87 P. 770 | Or. | 1906
delivered the opinion of the court.
“Any party to a judgment or decree other than a judgment or decree given by confession, or for want of an answer,' may appeal therefrom:” B. & C. Comp. § 548.
Any pleading on the part of the defendant that interposes an issue of fact or of law is, in a general sense, denominated an “answer,” and, under this very liberal definition, the formal mode of disputing the sufficiency of the plaintiffs primary pleading comes within the meaning of this term: Boone, Code PL § 58. Thus, when a demurrer to a complaint is overruled, and, the defendant refusing further to plead, a judgment or a decree is rendered against him, he may appeal therefrom on the ground that the issue of law thus tendered constitutes an answer: Kearns v.
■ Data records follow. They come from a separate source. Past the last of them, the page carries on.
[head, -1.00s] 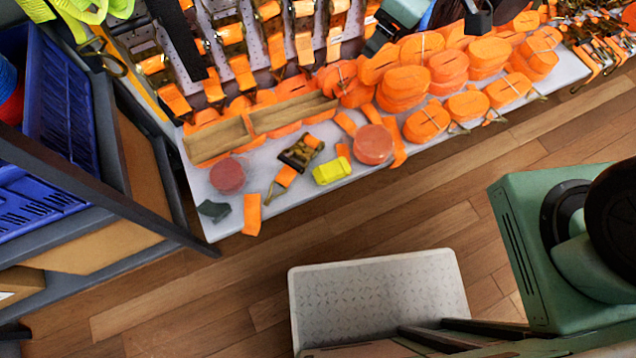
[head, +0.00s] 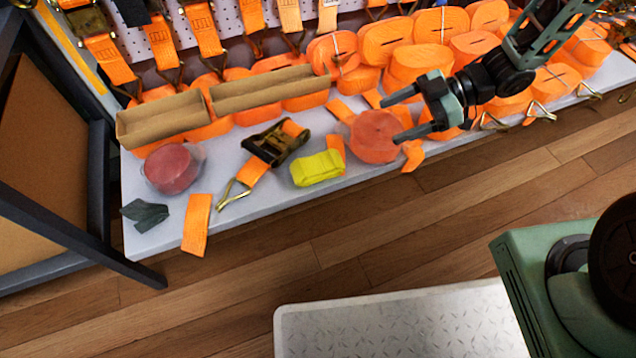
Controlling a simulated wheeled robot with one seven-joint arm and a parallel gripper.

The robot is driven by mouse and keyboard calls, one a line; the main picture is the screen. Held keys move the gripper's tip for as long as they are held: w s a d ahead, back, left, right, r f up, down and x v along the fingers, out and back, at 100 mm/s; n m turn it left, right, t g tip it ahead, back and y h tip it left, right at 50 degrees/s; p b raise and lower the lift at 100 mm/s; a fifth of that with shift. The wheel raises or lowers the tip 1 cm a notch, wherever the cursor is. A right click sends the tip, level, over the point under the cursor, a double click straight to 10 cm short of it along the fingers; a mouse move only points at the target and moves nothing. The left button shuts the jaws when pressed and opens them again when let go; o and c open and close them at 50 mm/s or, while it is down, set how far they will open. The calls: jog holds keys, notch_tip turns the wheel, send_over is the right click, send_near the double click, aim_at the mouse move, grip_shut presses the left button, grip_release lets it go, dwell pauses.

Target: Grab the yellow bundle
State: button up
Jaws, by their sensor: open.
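The yellow bundle (head: 318,168) lies on the pale shelf, near its front edge, left of the middle of the head view. It is a small folded block with nothing on top of it. My gripper (head: 390,118) comes in from the upper right, with its two fingers spread apart and pointing left. It is open with nothing held, to the right of the yellow bundle and apart from it. Its fingers appear in front of a round orange-red roll (head: 377,137); I cannot tell whether they touch it.
A ratchet buckle (head: 275,143) with an orange strap lies just left of the bundle. A wrapped red roll (head: 172,168), a dark cloth piece (head: 145,213) and an orange strap piece (head: 197,224) lie farther left. Cardboard trays (head: 160,118) and orange rolls (head: 420,62) stand behind.

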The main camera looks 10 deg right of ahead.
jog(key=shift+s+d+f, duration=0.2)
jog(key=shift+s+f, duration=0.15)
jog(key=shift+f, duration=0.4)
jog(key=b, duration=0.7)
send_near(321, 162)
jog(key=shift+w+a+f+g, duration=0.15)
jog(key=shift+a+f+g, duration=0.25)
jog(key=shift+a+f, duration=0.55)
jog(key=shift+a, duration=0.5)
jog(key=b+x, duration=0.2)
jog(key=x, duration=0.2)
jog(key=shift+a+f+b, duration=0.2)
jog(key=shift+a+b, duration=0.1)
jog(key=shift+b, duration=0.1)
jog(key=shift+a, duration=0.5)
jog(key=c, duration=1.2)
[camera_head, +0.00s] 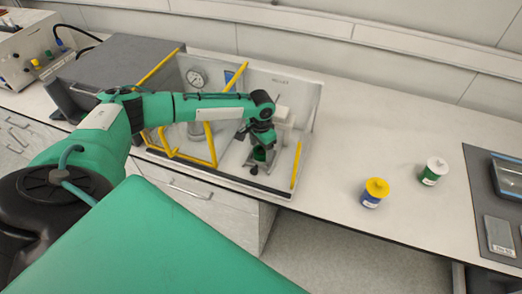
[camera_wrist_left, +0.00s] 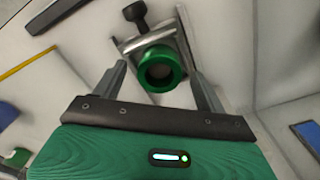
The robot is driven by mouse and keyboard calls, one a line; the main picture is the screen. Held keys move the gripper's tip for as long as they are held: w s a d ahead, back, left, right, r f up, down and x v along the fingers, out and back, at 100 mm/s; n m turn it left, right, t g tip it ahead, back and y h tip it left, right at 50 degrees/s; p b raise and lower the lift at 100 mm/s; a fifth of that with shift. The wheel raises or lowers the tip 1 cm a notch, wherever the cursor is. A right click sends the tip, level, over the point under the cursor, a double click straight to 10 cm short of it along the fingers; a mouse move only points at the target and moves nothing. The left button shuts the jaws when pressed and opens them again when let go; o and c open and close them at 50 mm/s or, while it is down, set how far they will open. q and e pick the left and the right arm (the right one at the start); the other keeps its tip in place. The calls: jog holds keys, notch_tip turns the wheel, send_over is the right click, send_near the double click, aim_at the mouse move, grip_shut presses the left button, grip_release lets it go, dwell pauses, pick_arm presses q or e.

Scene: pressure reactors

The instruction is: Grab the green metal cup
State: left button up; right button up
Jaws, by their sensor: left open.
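The green metal cup (camera_wrist_left: 160,70) shows in the left wrist view as a thick green ring with a hollow centre, in front of a grey metal bracket (camera_wrist_left: 181,35). My left gripper (camera_wrist_left: 158,84) is open, with one finger to each side of the cup and a visible gap at both sides. In the head view the cup (camera_head: 260,154) is a small green patch at the reactor bay, partly hidden by my left gripper (camera_head: 259,165), which points down over it. My right gripper is not in view.
Yellow frame bars (camera_head: 211,145) and a pressure gauge (camera_head: 197,77) stand left of the gripper. A black knob (camera_wrist_left: 134,12) sits beside the bracket. A yellow-lidded blue jar (camera_head: 374,193) and a white-lidded green jar (camera_head: 433,171) stand on the open counter to the right.

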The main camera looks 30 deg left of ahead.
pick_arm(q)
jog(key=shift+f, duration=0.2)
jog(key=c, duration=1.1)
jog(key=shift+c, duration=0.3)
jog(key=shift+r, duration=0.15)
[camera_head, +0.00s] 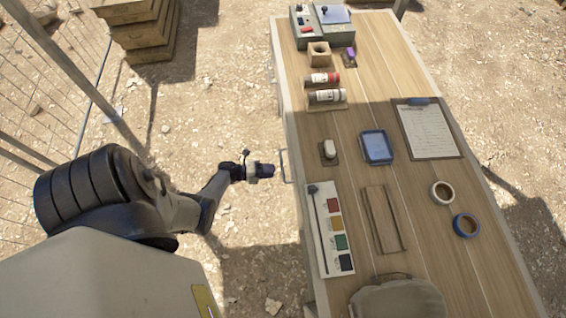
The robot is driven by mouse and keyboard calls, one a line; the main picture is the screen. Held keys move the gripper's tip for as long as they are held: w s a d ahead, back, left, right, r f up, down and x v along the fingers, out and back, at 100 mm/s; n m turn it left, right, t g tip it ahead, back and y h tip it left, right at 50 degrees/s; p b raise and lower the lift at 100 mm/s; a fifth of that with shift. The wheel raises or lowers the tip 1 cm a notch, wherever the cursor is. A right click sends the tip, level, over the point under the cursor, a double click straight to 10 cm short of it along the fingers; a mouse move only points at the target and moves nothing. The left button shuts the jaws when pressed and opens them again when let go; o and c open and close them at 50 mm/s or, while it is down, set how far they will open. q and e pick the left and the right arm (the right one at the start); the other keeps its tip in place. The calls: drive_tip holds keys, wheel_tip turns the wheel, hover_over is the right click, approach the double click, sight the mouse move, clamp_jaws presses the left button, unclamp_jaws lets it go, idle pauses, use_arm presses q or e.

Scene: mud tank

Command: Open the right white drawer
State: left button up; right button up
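A pale drawer handle (285,166) sticks out from the left side of the long wooden table (345,160). The drawer front under the tabletop edge is seen too steeply to tell whether it is open. My left gripper (270,170) is just left of this handle and points toward it, with its dark tip close to it. I cannot tell whether it touches the handle or whether its fingers are apart. Another pale edge or handle (273,60) shows farther up the same table side. My right gripper is not in view.
Wooden crates (145,30) and a wire fence stand at left. Sandy ground left of the table is clear.

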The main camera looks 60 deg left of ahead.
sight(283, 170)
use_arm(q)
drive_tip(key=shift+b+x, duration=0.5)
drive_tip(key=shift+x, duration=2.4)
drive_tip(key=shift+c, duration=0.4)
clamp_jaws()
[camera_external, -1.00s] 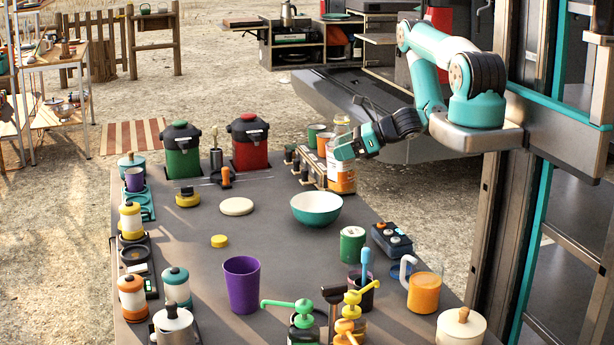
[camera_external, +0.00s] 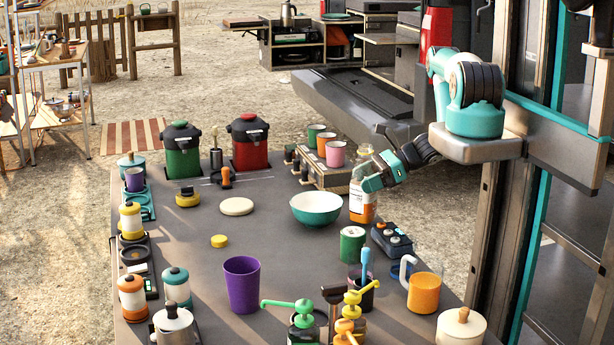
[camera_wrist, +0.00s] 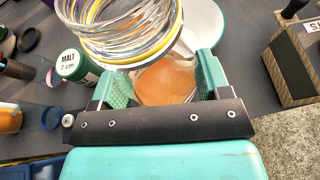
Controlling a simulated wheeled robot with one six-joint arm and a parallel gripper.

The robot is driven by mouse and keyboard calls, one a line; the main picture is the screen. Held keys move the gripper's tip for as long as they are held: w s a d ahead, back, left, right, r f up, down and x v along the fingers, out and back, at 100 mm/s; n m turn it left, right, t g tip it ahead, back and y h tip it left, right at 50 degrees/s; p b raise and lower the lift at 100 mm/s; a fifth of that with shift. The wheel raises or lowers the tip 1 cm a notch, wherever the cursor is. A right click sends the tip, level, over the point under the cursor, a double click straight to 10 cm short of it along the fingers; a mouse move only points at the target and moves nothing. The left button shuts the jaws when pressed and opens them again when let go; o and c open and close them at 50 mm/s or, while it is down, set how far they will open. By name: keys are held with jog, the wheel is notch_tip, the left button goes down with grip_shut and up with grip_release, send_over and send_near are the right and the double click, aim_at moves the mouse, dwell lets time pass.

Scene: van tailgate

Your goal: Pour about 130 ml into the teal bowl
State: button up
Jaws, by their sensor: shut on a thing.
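The teal bowl (camera_external: 316,213) stands on the table, white inside and seemingly empty. My gripper (camera_external: 368,181) is shut on a clear glass jar (camera_external: 361,205) with an orange label or contents, just right of the bowl. The jar looks about upright, and I cannot tell whether it touches the table. In the wrist view the jar (camera_wrist: 150,45) sits between the teal finger pads, its ringed glass mouth toward the camera and orange liquid inside. The bowl's white inside (camera_wrist: 203,25) shows behind the jar at the upper right.
A green-and-white can marked MALT (camera_wrist: 78,66) stands near the jar; it also shows in the external view (camera_external: 352,245). A dark box with knobs (camera_external: 392,240) is close on the right. A rack with several cups (camera_external: 322,172) is behind. Table left of the bowl is fairly clear.

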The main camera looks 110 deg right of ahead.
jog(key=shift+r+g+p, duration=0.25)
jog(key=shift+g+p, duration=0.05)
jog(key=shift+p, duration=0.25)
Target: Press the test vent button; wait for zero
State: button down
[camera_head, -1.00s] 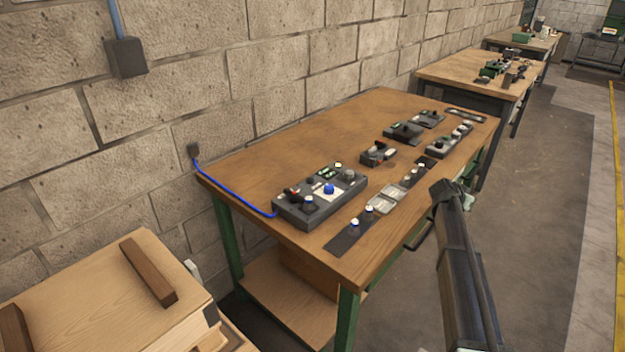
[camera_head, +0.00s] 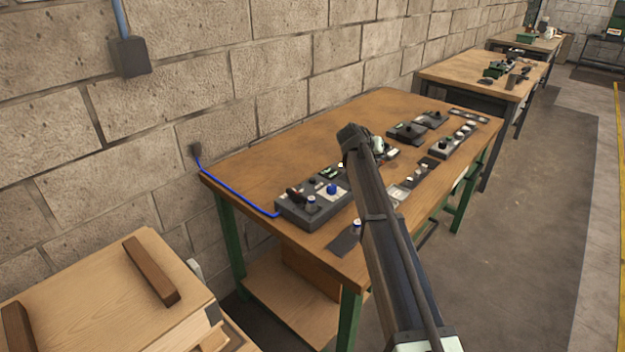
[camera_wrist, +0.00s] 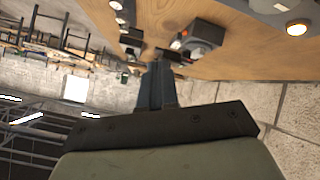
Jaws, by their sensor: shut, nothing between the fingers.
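A dark grey control box (camera_head: 290,212) sits at the near left of the wooden table, with a blue cable running to the wall. On its top I see a blue button (camera_head: 332,189), a blue-and-white knob (camera_head: 311,201), a dark red part and a small yellow light (camera_head: 340,165). I cannot read which one is the test vent button. My arm crosses in front and hides the box's right end.
The wooden table (camera_head: 265,155) holds more dark boxes (camera_head: 445,146) towards its far end and a flat strip (camera_head: 343,243) along the front. The block wall (camera_head: 200,90) stands close behind. The floor at right is clear.

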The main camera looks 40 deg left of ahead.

Follansby, 15 Or. 596 (16 Pac. 478); Hendy Machine Works v. Portland Sav. Bank, 24 Or. 60 (32 Pac. 1036); Willis v. Marks, 29 Or. 493 (45 Pac. 293). An application for an order is a motion: B. & C. Comp. § 534. Its purpose, when a defect in a pleading exists, is particularly to point out some alleged irrelevant or redundant matter therein which may be stricken out: B. & C. Comp. § 86. “There can be no doubt,” says Mr. Chief Justice Lord, in The Victorian, 24 Or. 121 (32 Pac. 1040, 41 Am. St. Rep. 838), “that the object of a motion to strike out is not to perform the office of a demurrer.” The sufficiency of a pleading, as to matters of substance, must be tried on a demurrer, but, when the manner of stating the facts is defective for noncompliance with the rules of pleading, the remedy for its correction is by motion: 14 Enc. Pl. & Pr. 91. A motion calling attention to a defective statement in a pleading does not present an issue of fact or of law, and hence cannot, under the most liberal rule, be classed as an “answer.”
It follows fiom these considerations that the appeal must be dismissed, and it is so ordered. Appeal Dismissed.